Boeing 737 Max pilots are being invited to take part in new simulator tests, with Boeing reportedly working towards returning the grounded aircraft to service during Q4.
Reuters reports the US Federal Aviation Administration (FAA) is behind the move after the agency previously sought potential candidates from the three US airlines operating the Max.
In a statement, the FAA said a firm schedule had not yet been set for the simulator tests.
The Max line has been grounded since March following to fatal crashes involving the aircraft in just five months.
Last October, Lion Air flight 610 crashed into the Java Sea shortly after taking off from Jakarta, killing all 189 people onboard.
Five months later, in March this year, Ethiopian Airlines flight 302 came down en route to Nairobi. All 157 people onboard died.

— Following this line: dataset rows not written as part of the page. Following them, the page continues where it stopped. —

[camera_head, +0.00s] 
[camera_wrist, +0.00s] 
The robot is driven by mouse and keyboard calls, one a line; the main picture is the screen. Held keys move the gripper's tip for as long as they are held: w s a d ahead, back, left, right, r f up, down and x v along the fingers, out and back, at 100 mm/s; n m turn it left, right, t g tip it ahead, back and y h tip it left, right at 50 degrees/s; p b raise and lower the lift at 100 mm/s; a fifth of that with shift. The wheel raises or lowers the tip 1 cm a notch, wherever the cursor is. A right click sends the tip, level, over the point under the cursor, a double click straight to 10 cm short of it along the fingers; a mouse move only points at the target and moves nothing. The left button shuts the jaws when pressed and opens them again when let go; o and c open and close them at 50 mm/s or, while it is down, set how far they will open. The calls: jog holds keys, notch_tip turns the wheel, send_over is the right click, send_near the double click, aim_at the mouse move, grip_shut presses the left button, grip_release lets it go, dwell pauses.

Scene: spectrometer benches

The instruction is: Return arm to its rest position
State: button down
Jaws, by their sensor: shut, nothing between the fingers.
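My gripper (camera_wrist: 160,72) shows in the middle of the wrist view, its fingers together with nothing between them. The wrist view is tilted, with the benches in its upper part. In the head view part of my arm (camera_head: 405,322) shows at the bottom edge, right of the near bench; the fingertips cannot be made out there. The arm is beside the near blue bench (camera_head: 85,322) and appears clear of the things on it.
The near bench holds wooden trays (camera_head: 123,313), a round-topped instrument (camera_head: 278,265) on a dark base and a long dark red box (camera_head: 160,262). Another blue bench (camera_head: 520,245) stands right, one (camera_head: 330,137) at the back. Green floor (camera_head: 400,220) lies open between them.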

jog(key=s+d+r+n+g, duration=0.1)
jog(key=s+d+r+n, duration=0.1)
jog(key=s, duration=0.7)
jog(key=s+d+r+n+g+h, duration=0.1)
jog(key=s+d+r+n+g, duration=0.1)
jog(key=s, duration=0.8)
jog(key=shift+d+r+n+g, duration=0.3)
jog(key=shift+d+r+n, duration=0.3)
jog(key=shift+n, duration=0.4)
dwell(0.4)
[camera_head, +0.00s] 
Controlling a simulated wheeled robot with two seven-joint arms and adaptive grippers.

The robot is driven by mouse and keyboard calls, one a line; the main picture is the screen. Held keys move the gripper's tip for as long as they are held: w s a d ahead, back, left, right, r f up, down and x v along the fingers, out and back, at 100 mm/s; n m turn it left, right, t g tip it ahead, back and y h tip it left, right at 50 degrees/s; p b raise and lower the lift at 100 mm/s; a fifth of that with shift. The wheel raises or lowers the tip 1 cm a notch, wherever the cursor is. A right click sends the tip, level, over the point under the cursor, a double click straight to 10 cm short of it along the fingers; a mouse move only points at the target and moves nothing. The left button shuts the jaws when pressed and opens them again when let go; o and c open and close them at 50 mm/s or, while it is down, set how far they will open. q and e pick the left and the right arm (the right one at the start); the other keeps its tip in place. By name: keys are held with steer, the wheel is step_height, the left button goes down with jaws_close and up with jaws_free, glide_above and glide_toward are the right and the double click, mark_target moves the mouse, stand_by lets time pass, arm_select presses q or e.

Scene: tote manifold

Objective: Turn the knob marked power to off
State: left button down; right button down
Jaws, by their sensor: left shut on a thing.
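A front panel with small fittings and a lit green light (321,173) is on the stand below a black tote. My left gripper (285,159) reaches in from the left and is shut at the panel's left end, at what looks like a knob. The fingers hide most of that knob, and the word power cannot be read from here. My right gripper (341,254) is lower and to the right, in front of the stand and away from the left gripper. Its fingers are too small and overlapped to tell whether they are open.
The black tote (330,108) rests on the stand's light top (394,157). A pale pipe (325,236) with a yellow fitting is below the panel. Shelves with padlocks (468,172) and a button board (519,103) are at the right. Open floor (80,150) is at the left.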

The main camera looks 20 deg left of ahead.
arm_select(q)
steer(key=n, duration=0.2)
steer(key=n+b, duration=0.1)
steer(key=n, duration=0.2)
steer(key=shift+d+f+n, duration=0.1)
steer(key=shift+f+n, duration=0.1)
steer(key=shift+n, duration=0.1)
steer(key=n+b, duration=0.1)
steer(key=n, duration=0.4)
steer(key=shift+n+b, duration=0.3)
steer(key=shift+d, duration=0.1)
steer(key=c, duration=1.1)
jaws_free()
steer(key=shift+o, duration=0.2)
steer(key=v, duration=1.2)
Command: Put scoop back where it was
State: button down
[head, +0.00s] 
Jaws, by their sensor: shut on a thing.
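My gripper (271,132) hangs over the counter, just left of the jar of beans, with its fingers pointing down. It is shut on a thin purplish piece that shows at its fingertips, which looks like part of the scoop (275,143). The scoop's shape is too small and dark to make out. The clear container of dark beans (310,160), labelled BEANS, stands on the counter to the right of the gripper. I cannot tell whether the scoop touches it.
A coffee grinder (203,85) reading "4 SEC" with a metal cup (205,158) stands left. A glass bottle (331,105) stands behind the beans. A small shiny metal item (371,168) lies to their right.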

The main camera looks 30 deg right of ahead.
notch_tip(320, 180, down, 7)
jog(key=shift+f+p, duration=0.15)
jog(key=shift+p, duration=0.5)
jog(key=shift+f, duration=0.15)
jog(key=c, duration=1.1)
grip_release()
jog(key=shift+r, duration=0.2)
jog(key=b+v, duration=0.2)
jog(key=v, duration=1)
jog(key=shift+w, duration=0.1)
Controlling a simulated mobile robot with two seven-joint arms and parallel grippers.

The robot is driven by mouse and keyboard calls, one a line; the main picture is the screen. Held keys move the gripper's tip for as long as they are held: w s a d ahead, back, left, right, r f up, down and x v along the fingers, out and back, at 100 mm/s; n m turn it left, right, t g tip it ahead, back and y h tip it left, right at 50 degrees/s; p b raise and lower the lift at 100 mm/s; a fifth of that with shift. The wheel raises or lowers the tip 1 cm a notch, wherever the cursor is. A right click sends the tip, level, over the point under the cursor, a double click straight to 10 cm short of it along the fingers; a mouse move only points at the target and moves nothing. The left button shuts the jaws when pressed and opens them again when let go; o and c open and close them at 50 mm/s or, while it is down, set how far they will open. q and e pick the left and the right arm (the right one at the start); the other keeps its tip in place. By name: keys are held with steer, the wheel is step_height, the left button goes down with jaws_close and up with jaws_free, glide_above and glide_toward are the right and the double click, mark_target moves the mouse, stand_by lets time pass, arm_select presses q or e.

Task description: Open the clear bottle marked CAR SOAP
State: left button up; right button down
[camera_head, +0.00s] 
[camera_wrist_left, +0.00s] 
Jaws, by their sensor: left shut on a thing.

Preliminary investigations suggest the same deep-seated flight control system was active when both aircraft crashes.
Boeing has since been working on a fix for the aircraft’s Manoeuvring Characteristics Augmentation System (MCAS). It is believed MCAS likely provided an incorrect reading from a faulty sensor, sending the aircraft into a nosedive the pilots could not recover.
Before the aircraft can return to service, the fix and any alterations to pilot training or manuals will have to be signed off by the FAA.
Boeing scaled back production of the Max in April, but is reportedly now looking to scale this up from February next year.
The Max grounding has had a major impact on the aviation sector this summer, the effects of which will linger into many airlines winter schedules.
Comparing 737 Max schedules from mid-February versus early-August, flight schedule analyst OAG found scheduled 737 Max capacity had fallen 41 million seats from 62.7 million to just shy of 21.4 million.
Tui, which has 15 Maxs, said the impact would run to around €300 million.
Norwegian, which operates 18 Maxs, was forced to combine a number of transatlantic services and wetlease replacement aircraft at significant expense to mitigate the effects of the grounding.
It has since announced plans to pull its Irish transatlantic operation from 15 September, citing the Max grounding.
Ryanair, which has 135 Maxs on order, the first of which had been due for delivery this year, is now unlikely to receive its first new Max aircraft until the New Year.
This has forced the budget carrier to cut its planned rate of growth for summer 2020 from 7% to 3%, with its full-year traffic through March 2021 likely to come in some five million passengers below where it previously estimated.
Ryanair says it will be forced to cut jobs, routes and bases as a result.
China Southern, meanwhile, has suspended its order for 64 Maxs.
Boeing still has a backlog of about 5,000 Max orders. At the Paris airshow, British Airways owner IAG gave the plane maker its most public backing, signing a letter of intent for an order of 200 Max aircraft.